Assuming you're being serious: no. Linux distributions do not work this way because Linux was itself deliberately designed to be unlike Minix.
It's more accurate to say that Linux evolved to be very different from Minix because of Torvald's focus on pragmatism.
1. https://groups.google.com/forum/?fromgroups=#!msg/comp.os.minix/dlNtH7RRrGA/SwRavCzVE7gJ
http://oreilly.com/catalog/opensources/book/appa.html
http://en.wikipedia.org/wiki/Tanenbaum%E2%80%93Torvalds_debate
"Operating Systems: Design and Implementation" (included Minix) and "Modern Operating Systems" are great books and I think is because of them that Minix is relevant in OS teaching (specially OSDI, although I enjoyed MOS too).
EDIT: typo
Not to say that I think it's bad to have plenty of unixes floating around - just curious.
The main goal is to improve reliability. Bad drivers or bad hardware are the leading cause of lockups these days. If you isolate the drivers, file system etc from one another, you can prevent the whole system from dying. Minix3 goes further than its predecessors by adding a "reincarnation server", which periodically pings other servers and kills/restarts them if they've become unresponsive.
Minix essentially does at a single-system level what cloud architectures try to do at a multi-system level: assume that the parts are unreliable, isolate faults and recover by restarting sub-units.
To me the more interesting possibility is that in a microkernel world you could solve a number of classic OS/system software bunfights.
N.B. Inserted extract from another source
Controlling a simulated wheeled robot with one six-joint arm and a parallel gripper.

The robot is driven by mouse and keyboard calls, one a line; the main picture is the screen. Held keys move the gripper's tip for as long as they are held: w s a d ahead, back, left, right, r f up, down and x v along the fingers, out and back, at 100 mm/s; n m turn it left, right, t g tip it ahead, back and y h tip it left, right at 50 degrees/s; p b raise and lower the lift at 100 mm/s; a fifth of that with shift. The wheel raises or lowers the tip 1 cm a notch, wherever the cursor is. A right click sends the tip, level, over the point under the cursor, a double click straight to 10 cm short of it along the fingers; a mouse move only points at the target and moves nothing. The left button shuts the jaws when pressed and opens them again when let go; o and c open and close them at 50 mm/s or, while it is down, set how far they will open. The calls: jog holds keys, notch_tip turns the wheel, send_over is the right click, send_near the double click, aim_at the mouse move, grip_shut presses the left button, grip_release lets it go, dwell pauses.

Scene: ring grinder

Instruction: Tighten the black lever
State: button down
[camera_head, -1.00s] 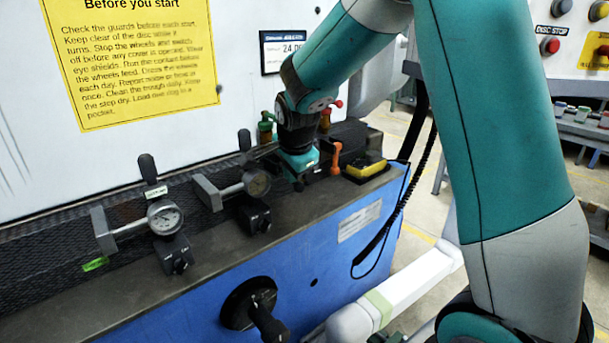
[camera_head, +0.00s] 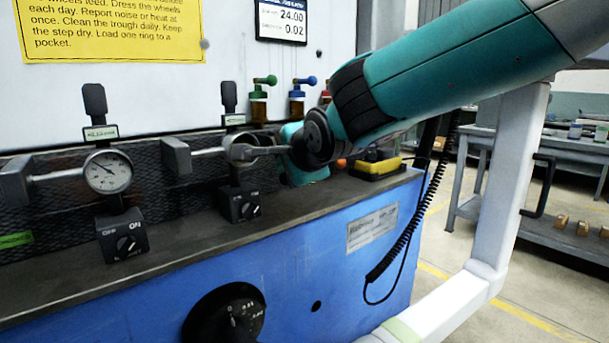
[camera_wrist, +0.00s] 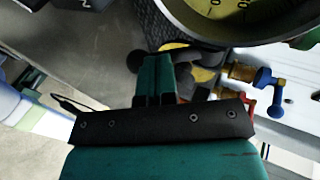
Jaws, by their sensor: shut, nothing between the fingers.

Databases, for example, tend to fight a bit with OSes about the best way to buffer data or flush to disks. In a microkernel system you can arrange matters so that the database provides its own memory and disk management. It's just another process; nothing special.
Here's the report that was written about the design: http://www.minix3.org/docs/jorrit-herder/osr-jul06.pdf
Andrew Tanenbaum explains it well: http://www.youtube.com/watch?v=bx3KuE7UjGA
The above is stating the obvious, so I presume you are asking about commercial/embedded use. The answer is probably similar - if you want a nice clean base to start from and want a general-purpose UNIX rather than a realtime system, and you don't need much from the userland beyond classic UNIX tools. Perhaps your work involves hacking at the system level, or you're keen on having a microkernel architecture. It's a bit niche but could be a very suitable base for an embedded project.
Can someone explain how Minix compares to Hurd? In terms of how far ahead both projects are, the differences in their architecture and visions?